[Task material]:
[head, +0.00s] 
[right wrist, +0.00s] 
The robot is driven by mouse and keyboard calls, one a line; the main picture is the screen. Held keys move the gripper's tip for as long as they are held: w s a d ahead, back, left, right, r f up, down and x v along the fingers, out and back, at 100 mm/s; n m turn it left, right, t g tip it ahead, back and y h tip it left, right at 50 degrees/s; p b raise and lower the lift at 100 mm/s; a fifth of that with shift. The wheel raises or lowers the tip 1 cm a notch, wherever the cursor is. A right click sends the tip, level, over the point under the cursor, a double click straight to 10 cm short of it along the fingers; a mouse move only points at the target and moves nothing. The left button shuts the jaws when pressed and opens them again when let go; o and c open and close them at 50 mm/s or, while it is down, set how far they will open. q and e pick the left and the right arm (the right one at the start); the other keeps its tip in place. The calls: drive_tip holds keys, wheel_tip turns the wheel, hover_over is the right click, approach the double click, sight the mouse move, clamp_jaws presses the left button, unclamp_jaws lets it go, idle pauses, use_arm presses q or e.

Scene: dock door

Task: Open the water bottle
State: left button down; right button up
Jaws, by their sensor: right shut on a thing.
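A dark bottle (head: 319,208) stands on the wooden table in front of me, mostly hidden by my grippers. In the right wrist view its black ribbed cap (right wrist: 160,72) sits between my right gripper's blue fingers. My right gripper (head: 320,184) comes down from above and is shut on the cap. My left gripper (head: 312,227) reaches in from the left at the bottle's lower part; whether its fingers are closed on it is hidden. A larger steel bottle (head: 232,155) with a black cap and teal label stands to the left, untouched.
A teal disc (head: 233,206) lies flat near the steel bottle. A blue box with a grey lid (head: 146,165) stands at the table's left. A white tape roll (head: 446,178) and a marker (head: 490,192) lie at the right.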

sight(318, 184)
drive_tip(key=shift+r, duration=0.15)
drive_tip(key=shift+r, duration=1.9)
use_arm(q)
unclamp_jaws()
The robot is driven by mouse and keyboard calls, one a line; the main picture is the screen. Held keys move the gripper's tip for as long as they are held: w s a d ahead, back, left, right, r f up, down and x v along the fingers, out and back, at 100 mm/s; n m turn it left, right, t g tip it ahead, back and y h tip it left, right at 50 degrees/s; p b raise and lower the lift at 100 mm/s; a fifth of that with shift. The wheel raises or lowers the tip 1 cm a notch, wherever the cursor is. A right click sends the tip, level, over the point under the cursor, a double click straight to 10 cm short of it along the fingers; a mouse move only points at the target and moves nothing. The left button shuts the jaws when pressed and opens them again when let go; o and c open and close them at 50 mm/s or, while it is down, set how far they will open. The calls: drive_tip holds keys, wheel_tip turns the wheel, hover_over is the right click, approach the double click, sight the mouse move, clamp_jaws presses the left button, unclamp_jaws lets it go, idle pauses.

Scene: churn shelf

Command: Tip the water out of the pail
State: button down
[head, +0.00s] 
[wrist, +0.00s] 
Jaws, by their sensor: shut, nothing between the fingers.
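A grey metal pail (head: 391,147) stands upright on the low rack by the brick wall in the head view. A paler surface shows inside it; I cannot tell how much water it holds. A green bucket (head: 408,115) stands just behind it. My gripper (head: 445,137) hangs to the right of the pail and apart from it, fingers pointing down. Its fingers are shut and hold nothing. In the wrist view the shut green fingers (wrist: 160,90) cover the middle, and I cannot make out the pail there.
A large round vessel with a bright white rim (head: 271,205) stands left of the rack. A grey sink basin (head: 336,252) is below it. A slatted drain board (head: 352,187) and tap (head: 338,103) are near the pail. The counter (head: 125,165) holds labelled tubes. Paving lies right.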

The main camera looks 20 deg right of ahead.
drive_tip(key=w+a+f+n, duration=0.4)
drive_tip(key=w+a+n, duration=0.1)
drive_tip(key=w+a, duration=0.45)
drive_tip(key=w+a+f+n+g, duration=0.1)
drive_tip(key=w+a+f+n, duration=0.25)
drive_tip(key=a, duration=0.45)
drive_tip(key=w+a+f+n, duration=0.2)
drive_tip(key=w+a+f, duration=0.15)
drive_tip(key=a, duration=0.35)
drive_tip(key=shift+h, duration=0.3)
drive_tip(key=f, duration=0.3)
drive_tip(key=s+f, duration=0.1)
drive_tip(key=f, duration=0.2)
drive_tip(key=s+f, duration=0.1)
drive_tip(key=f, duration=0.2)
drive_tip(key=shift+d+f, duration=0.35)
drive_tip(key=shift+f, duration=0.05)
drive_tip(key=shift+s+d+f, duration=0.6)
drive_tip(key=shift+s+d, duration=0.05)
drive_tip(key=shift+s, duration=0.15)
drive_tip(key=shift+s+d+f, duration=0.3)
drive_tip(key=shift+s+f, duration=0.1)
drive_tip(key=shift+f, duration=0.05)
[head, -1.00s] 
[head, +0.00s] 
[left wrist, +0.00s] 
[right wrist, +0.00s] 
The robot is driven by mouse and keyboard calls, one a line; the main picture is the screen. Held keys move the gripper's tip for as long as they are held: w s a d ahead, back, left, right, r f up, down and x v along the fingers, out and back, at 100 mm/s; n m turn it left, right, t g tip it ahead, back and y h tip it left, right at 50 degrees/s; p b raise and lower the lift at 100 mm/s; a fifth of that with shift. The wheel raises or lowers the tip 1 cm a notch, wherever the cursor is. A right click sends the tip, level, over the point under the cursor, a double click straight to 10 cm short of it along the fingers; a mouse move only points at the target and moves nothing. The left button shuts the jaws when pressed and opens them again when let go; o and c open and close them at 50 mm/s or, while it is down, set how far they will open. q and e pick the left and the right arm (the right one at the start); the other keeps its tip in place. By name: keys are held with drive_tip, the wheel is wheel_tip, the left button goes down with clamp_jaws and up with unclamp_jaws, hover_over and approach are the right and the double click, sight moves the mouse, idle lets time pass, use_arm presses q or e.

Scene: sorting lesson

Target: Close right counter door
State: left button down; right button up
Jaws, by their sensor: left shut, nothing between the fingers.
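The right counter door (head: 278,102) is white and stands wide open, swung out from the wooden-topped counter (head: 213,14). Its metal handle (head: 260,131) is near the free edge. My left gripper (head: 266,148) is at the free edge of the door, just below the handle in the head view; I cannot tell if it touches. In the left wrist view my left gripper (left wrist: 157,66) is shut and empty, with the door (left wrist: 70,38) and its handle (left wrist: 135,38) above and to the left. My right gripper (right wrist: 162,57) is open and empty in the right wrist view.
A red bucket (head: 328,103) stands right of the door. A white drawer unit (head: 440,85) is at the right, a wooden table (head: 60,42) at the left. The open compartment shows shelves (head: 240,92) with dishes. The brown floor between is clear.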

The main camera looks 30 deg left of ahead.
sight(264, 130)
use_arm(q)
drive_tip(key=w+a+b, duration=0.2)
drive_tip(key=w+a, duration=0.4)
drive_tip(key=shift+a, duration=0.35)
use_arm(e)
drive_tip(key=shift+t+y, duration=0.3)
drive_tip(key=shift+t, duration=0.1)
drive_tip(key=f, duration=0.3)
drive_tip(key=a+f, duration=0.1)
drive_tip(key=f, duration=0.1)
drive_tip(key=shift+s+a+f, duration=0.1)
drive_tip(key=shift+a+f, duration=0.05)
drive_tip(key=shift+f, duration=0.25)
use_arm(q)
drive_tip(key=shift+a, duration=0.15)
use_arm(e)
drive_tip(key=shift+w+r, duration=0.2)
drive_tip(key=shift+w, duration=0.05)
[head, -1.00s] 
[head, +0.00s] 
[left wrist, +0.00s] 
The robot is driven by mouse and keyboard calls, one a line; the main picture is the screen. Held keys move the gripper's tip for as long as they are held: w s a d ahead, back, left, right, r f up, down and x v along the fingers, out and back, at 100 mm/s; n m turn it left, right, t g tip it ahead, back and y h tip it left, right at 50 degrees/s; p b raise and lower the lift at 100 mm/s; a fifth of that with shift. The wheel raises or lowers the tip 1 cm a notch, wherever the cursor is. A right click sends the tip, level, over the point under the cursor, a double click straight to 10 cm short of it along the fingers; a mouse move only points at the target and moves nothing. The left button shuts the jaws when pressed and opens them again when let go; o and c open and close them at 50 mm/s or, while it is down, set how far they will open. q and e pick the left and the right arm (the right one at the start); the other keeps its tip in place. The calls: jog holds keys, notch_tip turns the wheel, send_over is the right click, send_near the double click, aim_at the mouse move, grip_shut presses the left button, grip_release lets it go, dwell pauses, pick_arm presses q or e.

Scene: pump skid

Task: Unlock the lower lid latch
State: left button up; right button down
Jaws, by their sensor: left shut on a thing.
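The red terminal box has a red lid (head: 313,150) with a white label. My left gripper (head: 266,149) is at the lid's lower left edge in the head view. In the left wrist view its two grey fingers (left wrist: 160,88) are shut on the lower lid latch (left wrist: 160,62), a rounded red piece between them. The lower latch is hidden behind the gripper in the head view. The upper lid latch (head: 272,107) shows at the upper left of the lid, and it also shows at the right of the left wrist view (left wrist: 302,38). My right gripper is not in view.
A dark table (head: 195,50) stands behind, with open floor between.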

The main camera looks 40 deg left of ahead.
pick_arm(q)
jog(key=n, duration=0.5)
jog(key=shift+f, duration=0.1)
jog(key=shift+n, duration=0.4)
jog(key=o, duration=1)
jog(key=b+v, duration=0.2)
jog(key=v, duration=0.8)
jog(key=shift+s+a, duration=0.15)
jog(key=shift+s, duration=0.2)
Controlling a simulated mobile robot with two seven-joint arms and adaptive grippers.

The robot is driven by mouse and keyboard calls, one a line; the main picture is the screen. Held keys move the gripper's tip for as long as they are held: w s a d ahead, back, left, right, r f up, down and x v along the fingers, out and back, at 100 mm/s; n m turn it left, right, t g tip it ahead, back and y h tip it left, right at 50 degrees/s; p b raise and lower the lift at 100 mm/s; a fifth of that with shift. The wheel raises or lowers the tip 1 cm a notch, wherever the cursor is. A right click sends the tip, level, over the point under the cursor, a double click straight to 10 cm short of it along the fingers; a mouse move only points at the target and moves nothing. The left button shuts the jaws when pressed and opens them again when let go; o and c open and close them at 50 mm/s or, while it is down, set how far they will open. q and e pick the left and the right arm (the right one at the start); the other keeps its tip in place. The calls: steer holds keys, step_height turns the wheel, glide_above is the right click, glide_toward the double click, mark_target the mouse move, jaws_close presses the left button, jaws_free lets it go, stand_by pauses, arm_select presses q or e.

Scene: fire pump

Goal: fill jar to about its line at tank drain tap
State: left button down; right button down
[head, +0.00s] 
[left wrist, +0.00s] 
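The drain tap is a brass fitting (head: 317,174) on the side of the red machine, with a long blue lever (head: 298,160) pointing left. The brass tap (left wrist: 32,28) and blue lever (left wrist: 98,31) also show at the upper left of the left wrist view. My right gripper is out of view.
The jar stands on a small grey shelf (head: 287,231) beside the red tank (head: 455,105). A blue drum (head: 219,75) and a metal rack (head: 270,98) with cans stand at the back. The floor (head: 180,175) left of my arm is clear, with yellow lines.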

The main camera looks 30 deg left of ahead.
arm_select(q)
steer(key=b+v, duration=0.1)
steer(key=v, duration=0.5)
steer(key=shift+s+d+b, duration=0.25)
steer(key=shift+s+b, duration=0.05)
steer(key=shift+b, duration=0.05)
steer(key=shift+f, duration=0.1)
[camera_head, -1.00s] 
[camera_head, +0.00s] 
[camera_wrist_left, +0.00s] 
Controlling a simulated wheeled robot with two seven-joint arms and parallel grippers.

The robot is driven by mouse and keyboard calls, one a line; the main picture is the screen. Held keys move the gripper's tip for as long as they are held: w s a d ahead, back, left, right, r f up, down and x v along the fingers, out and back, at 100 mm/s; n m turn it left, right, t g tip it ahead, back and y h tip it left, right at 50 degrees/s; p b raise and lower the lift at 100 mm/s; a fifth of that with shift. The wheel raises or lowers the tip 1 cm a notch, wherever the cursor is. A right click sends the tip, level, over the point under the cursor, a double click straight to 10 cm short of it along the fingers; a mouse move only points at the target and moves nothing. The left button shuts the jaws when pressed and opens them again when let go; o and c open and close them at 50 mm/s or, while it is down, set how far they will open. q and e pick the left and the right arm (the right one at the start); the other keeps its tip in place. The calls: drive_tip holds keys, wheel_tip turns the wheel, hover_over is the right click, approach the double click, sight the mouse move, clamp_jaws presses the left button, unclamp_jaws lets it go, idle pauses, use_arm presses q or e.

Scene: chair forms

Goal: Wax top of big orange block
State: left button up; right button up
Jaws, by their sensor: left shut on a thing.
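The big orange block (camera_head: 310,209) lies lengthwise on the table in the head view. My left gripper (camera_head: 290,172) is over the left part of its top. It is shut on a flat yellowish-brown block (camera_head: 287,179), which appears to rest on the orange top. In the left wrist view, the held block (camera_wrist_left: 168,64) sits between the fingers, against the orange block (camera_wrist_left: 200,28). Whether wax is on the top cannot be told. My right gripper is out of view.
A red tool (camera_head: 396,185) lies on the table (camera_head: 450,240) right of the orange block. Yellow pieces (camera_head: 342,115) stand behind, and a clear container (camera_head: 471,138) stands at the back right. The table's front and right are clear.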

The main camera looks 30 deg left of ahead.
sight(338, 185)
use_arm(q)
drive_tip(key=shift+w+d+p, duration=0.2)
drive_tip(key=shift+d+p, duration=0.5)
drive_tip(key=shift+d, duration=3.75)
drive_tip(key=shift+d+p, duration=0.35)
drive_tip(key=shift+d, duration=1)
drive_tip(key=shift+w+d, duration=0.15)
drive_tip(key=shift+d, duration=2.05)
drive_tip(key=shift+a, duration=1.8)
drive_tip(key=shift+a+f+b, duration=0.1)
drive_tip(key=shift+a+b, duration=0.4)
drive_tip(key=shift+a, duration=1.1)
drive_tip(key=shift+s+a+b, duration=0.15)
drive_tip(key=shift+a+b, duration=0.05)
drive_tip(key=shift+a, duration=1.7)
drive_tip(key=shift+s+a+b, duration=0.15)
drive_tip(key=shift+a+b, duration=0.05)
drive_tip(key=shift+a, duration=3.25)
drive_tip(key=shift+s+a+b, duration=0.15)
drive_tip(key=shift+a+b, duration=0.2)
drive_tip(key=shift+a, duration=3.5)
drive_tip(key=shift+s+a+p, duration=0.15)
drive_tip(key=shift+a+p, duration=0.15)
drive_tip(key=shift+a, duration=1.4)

[What to do]:
From the data, pick out every line that includes "seven".

[Output of the exercise]:
Controlling a simulated mobile robot with two seven-joint arms and adaptive grippers.
Controlling a simulated wheeled robot with two seven-joint arms and parallel grippers.

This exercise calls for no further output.